----- The data
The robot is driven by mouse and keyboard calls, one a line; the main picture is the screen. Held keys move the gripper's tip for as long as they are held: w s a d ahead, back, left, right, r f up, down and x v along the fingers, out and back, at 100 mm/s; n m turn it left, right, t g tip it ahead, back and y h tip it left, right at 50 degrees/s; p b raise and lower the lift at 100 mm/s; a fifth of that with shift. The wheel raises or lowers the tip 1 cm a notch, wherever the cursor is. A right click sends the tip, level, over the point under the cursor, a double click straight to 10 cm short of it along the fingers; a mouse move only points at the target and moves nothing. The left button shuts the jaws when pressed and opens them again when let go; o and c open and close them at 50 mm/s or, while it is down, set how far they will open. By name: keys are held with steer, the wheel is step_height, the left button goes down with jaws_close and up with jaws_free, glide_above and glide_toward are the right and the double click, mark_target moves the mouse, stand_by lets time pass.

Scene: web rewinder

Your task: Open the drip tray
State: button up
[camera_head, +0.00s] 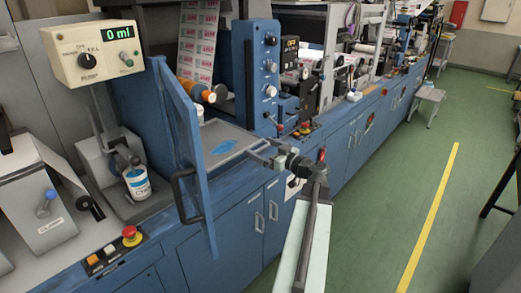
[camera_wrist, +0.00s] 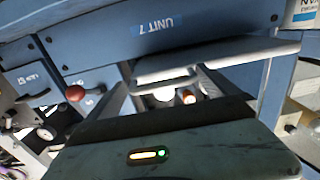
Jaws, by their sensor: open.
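The drip tray (camera_head: 232,134) is a shallow grey tray with a blue ink puddle on it, behind the open blue door on the press. My gripper (camera_head: 264,152) is open at the tray's front right edge, in front of the blue cabinet. In the wrist view, my gripper (camera_wrist: 172,92) faces a pale grey ledge (camera_wrist: 225,58), which looks like the tray's edge. I cannot tell whether the fingers touch it. No object shows clearly between the fingers.
The blue door (camera_head: 190,150) with a black handle stands open left of the tray. A red-knobbed lever (camera_wrist: 75,93) shows in the wrist view. A control box (camera_head: 92,52) reads 0 ml.

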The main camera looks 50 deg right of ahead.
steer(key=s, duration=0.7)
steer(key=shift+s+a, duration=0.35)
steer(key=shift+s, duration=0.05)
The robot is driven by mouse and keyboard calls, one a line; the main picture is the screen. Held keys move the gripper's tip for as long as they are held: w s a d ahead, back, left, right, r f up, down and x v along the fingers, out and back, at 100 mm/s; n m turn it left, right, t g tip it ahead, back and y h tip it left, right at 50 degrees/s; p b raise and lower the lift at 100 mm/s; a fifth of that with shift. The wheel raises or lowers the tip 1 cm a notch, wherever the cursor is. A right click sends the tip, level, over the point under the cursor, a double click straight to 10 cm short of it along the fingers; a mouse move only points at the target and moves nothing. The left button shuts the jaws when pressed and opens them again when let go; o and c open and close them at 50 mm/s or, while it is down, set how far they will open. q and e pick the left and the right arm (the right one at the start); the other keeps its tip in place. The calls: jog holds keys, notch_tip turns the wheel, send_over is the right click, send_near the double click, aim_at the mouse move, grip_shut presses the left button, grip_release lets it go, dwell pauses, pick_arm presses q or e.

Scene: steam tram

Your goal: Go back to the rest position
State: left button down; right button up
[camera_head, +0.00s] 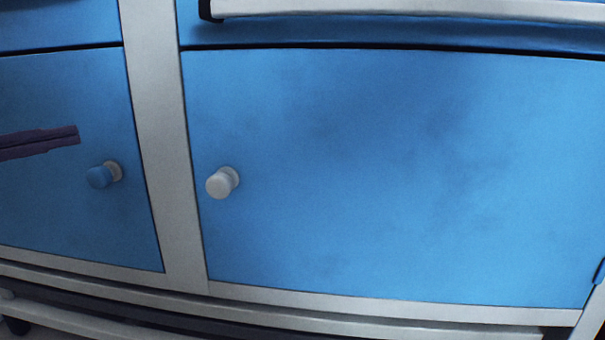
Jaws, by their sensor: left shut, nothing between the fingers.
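My left gripper (77,135) comes in from the left edge of the head view. Only its two dark purple fingers show, lying together, shut and empty. My right gripper is not in view.
A larger blue door (400,180) with a white knob (221,183) fills the middle and right. A pale post (163,140) stands between the doors. A pale bar handle (400,9) runs along the top. Both doors look shut.

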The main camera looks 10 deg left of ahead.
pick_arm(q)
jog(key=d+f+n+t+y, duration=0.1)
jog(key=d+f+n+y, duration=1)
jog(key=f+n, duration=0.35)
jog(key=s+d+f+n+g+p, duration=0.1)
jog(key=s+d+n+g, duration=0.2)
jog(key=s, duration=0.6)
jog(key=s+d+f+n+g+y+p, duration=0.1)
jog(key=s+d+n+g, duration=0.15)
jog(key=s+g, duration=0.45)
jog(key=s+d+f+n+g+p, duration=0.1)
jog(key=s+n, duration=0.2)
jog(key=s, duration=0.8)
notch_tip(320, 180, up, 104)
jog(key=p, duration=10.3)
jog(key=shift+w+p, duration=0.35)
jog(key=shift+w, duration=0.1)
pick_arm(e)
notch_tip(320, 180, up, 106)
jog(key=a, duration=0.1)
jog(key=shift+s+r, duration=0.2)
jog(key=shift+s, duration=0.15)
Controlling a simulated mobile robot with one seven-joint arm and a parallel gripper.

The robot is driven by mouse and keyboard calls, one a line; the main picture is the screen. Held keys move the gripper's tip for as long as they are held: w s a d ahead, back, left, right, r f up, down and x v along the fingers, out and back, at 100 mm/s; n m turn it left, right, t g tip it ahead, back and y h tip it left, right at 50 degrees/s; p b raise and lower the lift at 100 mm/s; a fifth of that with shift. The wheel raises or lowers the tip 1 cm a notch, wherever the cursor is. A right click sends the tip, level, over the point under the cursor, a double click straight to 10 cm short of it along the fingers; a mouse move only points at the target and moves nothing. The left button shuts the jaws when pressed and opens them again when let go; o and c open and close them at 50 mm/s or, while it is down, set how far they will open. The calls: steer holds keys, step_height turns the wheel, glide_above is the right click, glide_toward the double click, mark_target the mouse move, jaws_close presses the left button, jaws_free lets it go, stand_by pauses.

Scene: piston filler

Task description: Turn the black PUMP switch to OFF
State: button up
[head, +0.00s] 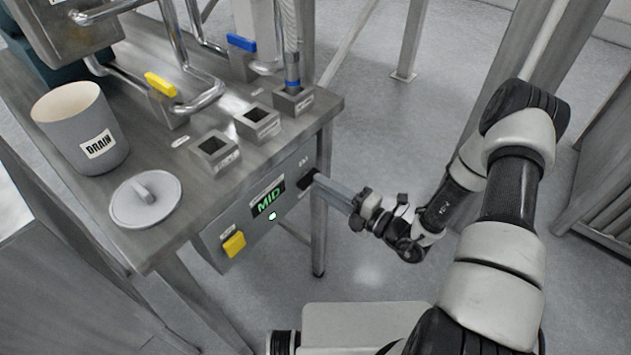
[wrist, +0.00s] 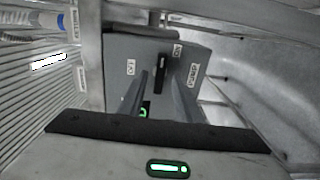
----------
Your task is to transcribe all of the records precisely, with no images included.

The robot is driven by mouse and keyboard calls, one a line; the main picture is the screen. Held keys move the gripper's tip for as long as they are held: w s a d ahead, back, left, right, r f up, down and x v along the fingers, out and back, at 100 mm/s; n m turn it left, right, t g tip it ahead, back and y h tip it left, right at 50 degrees/s; p b raise and lower the lift at 100 mm/s; a fifth of that with shift. The wheel raises or lowers the tip 1 cm a notch, wherever the cursor is. A right click sends the tip, level, over the point under the cursor, a double click straight to 10 cm short of it along the fingers; a mouse move only points at the target and moves nothing. The left button shuts the jaws when pressed and opens them again when let go; o and c open and close them at 50 mm/s or, while it is down, set how far they will open. By name: keys are held with steer, the wheel is step_height, the left button goes down with jaws_close and up with jaws_free, glide_above and glide_toward are the right and the double click, mark_target moves the mouse, stand_by lets time pass.

Scene: web rewinder

Your task: Open the drip tray
State: button up
[camera_head, +0.00s] 
[camera_wrist, +0.00s] 
Jaws, by their sensor: open.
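The drip tray (camera_head: 232,134) is a shallow grey tray with a blue ink puddle on it, behind the open blue door on the press. My gripper (camera_head: 264,152) is open at the tray's front right edge, in front of the blue cabinet. In the wrist view, my gripper (camera_wrist: 172,92) faces a pale grey ledge (camera_wrist: 225,58), which looks like the tray's edge. I cannot tell whether the fingers touch it. No object shows clearly between the fingers.
The blue door (camera_head: 190,150) with a black handle stands open left of the tray. A red-knobbed lever (camera_wrist: 75,93) shows in the wrist view. A control box (camera_head: 92,52) reads 0 ml.

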The main camera looks 50 deg right of ahead.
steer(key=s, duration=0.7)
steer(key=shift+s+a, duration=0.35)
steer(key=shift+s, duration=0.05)
The robot is driven by mouse and keyboard calls, one a line; the main picture is the screen. Held keys move the gripper's tip for as long as they are held: w s a d ahead, back, left, right, r f up, down and x v along the fingers, out and back, at 100 mm/s; n m turn it left, right, t g tip it ahead, back and y h tip it left, right at 50 degrees/s; p b raise and lower the lift at 100 mm/s; a fifth of that with shift. The wheel raises or lowers the tip 1 cm a notch, wherever the cursor is. A right click sends the tip, level, over the point under the cursor, a double click straight to 10 cm short of it along the fingers; a mouse move only points at the target and moves nothing. The left button shuts the jaws when pressed and opens them again when let go; o and c open and close them at 50 mm/s or, while it is down, set how far they will open. q and e pick the left and the right arm (the right one at the start); the other keeps its tip in place. The calls: jog holds keys, notch_tip turns the wheel, send_over is the right click, send_near the double click, aim_at the mouse move, grip_shut presses the left button, grip_release lets it go, dwell pauses, pick_arm presses q or e.

Scene: steam tram

Your goal: Go back to the rest position
State: left button down; right button up
[camera_head, +0.00s] 
Jaws, by their sensor: left shut, nothing between the fingers.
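My left gripper (77,135) comes in from the left edge of the head view. Only its two dark purple fingers show, lying together, shut and empty. My right gripper is not in view.
A larger blue door (400,180) with a white knob (221,183) fills the middle and right. A pale post (163,140) stands between the doors. A pale bar handle (400,9) runs along the top. Both doors look shut.

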The main camera looks 10 deg left of ahead.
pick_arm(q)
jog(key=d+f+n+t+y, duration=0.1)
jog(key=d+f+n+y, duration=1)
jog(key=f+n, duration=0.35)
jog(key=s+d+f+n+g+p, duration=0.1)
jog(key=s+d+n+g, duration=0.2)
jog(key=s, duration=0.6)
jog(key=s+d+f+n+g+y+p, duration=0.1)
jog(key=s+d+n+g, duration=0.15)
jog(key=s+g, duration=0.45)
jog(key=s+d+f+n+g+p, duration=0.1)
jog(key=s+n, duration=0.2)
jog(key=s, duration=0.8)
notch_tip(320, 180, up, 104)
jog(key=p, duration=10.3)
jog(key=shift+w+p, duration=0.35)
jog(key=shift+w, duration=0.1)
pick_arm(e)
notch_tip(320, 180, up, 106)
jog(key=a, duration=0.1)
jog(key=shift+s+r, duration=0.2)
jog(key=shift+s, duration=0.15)
Controlling a simulated mobile robot with one seven-joint arm and a parallel gripper.

The robot is driven by mouse and keyboard calls, one a line; the main picture is the screen. Held keys move the gripper's tip for as long as they are held: w s a d ahead, back, left, right, r f up, down and x v along the fingers, out and back, at 100 mm/s; n m turn it left, right, t g tip it ahead, back and y h tip it left, right at 50 degrees/s; p b raise and lower the lift at 100 mm/s; a fifth of that with shift. The wheel raises or lowers the tip 1 cm a notch, wherever the cursor is. A right click sends the tip, level, over the point under the cursor, a double click straight to 10 cm short of it along the fingers; a mouse move only points at the target and moves nothing. The left button shuts the jaws when pressed and opens them again when let go; o and c open and close them at 50 mm/s or, while it is down, set how far they will open. The calls: steer holds keys, step_height turns the wheel, glide_above is the right click, glide_toward the double click, mark_target the mouse move, jaws_close presses the left button, jaws_free lets it go, stand_by pauses.

Scene: piston filler

Task description: Turn the black PUMP switch to OFF
State: button up
[head, +0.00s] 
[wrist, +0.00s] 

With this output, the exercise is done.